Copyright 2000, Associated Press
October 18, 2000
It sounds like a dream come true for Chad: an oil project that could earn millions of dollars for the world's fifth-poorest nation. It's also a test for globalization, a chance to prove that a major industrial project can help alleviate poverty.
Thirty years after oil exploration began in Kome, Chad's president was attending today's launching of a project to build a 670-mile pipeline to ship oil from southwestern Chad through Cameroon to market.
The project with an oil consortium led by Exxon Mobil Corp. could bring in millions of dollars for this landlocked nation of 7 million people. And the World Bank — making its first foray into supporting oil production — aims to keep a watchful eye over where the money goes.
The bank has faced angry protests that projects it backs do not do enough for the poor. Already the pipeline deal has raised fears the profits will be soaked up by corruption rather than help Chad's people, most of whom live on less than 50 cents a day.
"That's why this is a new role for the World Bank in Africa and a potentially important one, but we have to make it work," said Mary Barton, the bank's Chad representative.
The bank is putting up only about 3 percent of the project's financing. But that has given it enough leverage to insist on monitoring in a bid to ensure that profits go to Chad's development.
The underground pipeline — Sub-Saharan Africa's largest construction project — will carry oil from 300 wells in southwestern Chad through neighboring Cameroon to its Atlantic port of Kribi.
Production is expected to begin in three or four years, and depending on the world price for oil, Chad's government stands to earn between $2.5 billion and $8.5 billion from royalties and taxes over 25 years. That translates into $80-100 million a year — about the size of Chad's operating budget.
Chad's President Idriss Deby, the president of Cameroon and officials from the World Bank and the oil consortium were kicking off the project with a public ceremony today.
But the project has long raised an outcry from international non-governmental organizations, or NGOs, over environmental damage and over where the profits would go.
After Deby's government and the oil consortium signed a protocol agreement in November 1996, NGOs, particularly in Germany, warned about the danger to Cameroon's rain forest and the Pygmies living there. Others expressed concern about the fate of rare black rhinoceros in Cameroon.
A year later, the World Bank turned down the dossier because of insufficient environmental impact studies.

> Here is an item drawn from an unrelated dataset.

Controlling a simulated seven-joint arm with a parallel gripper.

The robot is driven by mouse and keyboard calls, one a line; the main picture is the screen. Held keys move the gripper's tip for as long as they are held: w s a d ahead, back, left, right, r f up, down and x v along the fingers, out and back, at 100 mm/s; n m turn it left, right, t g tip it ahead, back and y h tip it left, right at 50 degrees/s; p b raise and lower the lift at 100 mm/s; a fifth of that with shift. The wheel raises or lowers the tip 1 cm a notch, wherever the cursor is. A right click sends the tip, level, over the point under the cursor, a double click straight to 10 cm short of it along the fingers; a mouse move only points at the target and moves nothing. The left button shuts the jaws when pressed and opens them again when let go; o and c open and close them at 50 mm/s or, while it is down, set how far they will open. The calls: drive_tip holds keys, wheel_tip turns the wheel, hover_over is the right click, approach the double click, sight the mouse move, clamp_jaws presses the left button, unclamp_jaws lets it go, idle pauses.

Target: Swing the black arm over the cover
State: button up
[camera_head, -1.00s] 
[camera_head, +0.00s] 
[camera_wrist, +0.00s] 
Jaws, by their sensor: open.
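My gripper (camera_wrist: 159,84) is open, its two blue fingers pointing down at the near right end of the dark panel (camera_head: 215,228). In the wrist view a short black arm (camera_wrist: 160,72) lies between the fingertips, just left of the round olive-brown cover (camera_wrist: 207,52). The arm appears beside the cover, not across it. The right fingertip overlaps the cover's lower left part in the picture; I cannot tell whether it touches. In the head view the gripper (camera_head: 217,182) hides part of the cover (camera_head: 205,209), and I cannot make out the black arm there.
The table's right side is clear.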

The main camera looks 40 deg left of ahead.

Dozens of studies ensued as the consortium sought to allay fears. At the same time, critics warned of the repressive, corrupt nature of Deby's administration, which came to power after a December 1990 coup. For 15 years, this landlocked former French colony has been torn by a power struggle between its northern tribes, a conflict that stymied oil production.
The World Bank came back into the project, lending $93 million each to Chad and Cameroon — its first loan for an oil production venture. Another $600 million will be provided by the bank's commercial arm, the International Finance Corp., as well as by the U.S. Import-Export Bank and France's export financing facility. The loans are at a commercial rate — not the reduced rates given for development projects in Chad and elsewhere.
Exxon Mobil was joined by Malaysia's Petronas and U.S. Chevron to lead the $3.5 billion investment.
Bowing to international and bank pressure, Chad passed a law in January 1999 that sets up an oversight body to monitor the management of oil revenues. The law mandates that 70 percent of the oil earnings be dedicated to health, education, agricultural and infrastructure projects and another 10 percent deposited directly in an offshore account as savings for future generations. The World Bank has established its own monitoring panel to determine whether the government sticks to those commitments.
But for Gilbert Maoundonodji, head of a Chadian human rights organization and author of an extensive critique of the oil project, the bank and Exxon-Mobil are naive if they believe Deby's government will monitor itself.
"They've never done it on any of the other World Bank projects into which millions (of dollars) have been poured and millions stolen with impunity," he said. "Why should oil be any different?"